> OBJECTIVE
Pick out each line with the word "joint" from the material that follows.

++++++++++

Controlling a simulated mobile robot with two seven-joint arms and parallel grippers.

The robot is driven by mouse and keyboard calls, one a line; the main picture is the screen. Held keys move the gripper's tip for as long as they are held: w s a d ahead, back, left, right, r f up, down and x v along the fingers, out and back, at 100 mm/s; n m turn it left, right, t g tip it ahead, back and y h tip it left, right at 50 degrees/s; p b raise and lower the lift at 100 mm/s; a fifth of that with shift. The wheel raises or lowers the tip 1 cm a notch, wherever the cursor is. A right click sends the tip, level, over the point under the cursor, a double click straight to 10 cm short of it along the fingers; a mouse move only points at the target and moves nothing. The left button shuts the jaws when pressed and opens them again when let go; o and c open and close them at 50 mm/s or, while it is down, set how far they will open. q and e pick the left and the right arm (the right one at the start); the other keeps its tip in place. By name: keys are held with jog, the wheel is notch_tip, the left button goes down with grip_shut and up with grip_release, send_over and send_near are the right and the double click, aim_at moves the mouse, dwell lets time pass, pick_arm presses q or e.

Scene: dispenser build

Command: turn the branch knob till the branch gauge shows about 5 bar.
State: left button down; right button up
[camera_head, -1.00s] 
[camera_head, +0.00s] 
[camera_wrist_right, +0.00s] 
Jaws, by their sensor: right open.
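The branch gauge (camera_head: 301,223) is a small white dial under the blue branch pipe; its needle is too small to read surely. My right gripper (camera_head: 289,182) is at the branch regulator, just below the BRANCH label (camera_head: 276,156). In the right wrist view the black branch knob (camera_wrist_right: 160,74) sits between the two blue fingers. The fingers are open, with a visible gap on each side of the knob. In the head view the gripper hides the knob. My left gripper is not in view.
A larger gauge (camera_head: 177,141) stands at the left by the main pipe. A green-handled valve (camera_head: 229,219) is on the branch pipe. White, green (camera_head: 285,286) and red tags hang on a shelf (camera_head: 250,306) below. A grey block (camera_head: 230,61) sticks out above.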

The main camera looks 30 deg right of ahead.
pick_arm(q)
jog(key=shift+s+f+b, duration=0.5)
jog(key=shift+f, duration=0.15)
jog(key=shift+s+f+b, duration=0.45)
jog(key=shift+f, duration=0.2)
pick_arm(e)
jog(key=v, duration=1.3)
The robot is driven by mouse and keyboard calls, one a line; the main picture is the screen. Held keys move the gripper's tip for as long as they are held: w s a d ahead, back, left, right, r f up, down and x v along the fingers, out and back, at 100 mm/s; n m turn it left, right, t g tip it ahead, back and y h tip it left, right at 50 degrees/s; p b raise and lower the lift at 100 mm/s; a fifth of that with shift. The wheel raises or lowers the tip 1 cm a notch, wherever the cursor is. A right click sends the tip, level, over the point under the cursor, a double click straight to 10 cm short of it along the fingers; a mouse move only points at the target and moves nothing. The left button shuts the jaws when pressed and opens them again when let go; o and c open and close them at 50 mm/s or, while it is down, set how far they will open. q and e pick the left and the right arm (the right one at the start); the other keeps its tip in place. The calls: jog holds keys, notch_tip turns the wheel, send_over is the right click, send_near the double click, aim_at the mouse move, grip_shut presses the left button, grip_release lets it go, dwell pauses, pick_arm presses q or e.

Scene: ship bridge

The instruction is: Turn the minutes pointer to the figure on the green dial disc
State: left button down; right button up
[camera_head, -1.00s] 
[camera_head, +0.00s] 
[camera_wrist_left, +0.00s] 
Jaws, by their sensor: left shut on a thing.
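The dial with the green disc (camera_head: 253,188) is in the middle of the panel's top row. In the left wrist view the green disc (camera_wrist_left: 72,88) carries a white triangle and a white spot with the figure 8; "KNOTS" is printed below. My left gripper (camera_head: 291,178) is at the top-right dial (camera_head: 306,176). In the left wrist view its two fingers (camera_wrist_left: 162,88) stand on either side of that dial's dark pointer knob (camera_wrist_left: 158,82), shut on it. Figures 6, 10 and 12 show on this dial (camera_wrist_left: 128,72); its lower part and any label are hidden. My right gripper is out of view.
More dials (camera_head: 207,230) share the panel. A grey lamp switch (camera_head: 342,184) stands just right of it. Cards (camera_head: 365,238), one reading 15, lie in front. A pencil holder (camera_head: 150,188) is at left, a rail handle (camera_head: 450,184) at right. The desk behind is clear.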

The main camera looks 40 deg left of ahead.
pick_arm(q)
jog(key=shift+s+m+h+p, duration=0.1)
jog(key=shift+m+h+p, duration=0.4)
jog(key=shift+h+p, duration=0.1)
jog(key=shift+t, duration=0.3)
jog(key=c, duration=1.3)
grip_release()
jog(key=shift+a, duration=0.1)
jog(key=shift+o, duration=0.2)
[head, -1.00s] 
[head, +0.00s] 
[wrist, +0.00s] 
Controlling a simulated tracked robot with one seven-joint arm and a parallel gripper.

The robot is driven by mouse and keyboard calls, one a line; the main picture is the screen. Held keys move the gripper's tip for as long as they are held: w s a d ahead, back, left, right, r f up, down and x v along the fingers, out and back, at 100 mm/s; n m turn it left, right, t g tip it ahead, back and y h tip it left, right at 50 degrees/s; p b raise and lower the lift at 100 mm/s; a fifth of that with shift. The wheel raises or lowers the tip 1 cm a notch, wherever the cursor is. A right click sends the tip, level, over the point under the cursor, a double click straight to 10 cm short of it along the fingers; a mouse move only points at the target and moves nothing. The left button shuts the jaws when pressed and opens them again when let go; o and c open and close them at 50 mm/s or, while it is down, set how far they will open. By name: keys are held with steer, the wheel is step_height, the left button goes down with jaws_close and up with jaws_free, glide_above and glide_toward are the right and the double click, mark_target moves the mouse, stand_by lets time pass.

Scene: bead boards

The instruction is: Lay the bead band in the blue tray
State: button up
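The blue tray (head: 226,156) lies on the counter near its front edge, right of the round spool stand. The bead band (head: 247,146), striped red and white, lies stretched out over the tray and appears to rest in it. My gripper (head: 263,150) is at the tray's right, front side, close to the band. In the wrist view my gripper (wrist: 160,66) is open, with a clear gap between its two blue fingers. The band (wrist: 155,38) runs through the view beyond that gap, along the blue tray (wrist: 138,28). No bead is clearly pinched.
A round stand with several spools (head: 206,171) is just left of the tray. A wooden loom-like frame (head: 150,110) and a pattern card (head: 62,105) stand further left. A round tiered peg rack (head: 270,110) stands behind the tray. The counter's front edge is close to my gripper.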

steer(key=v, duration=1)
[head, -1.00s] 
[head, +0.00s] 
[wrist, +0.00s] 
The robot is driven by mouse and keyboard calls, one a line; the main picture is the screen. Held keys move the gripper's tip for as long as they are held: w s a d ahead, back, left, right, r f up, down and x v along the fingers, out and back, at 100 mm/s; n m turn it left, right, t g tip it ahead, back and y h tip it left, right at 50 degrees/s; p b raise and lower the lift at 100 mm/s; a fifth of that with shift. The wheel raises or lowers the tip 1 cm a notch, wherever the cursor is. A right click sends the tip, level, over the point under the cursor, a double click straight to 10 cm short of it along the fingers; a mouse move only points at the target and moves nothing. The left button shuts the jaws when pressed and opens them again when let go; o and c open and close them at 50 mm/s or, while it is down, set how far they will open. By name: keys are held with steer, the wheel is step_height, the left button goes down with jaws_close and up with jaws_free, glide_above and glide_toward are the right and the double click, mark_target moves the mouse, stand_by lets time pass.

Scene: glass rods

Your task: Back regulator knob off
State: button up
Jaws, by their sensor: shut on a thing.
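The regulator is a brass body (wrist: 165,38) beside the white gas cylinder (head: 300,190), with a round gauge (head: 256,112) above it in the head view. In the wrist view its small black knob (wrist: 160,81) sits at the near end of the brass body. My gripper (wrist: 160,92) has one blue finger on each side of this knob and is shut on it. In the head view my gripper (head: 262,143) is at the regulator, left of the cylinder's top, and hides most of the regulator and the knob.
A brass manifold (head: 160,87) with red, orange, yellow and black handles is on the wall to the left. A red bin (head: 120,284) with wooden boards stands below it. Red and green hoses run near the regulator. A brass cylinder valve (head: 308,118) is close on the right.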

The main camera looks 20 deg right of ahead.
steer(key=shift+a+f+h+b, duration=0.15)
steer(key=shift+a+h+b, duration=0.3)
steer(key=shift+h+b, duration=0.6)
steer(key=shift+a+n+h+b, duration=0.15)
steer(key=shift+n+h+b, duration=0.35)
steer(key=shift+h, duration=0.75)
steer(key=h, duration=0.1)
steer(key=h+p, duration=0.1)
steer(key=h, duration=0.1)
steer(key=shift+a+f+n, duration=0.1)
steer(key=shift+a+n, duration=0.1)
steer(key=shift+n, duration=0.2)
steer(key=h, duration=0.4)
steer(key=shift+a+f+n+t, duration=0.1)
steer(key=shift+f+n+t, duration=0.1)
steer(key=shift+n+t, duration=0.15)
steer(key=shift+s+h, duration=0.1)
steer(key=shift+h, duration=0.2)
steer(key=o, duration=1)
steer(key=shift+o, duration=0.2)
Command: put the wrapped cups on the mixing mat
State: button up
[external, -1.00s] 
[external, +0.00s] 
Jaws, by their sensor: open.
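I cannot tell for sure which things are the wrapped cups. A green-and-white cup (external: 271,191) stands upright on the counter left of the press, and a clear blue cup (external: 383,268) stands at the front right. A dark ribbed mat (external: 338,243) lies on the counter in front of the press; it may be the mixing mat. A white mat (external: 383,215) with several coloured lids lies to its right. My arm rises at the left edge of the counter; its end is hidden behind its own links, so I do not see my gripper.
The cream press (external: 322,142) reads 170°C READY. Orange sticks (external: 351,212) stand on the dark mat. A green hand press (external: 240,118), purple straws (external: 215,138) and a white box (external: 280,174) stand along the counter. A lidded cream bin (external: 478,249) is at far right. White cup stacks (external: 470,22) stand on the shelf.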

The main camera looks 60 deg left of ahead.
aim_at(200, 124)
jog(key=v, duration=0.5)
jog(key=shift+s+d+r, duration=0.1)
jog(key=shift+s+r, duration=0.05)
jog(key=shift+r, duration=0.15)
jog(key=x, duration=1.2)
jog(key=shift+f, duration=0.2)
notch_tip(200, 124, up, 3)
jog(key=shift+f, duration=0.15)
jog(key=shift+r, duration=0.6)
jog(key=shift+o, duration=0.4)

++++++++++

> RESPONSE TO THIS EXERCISE
Controlling a simulated mobile robot with two seven-joint arms and parallel grippers.
Controlling a simulated tracked robot with one seven-joint arm and a parallel gripper.

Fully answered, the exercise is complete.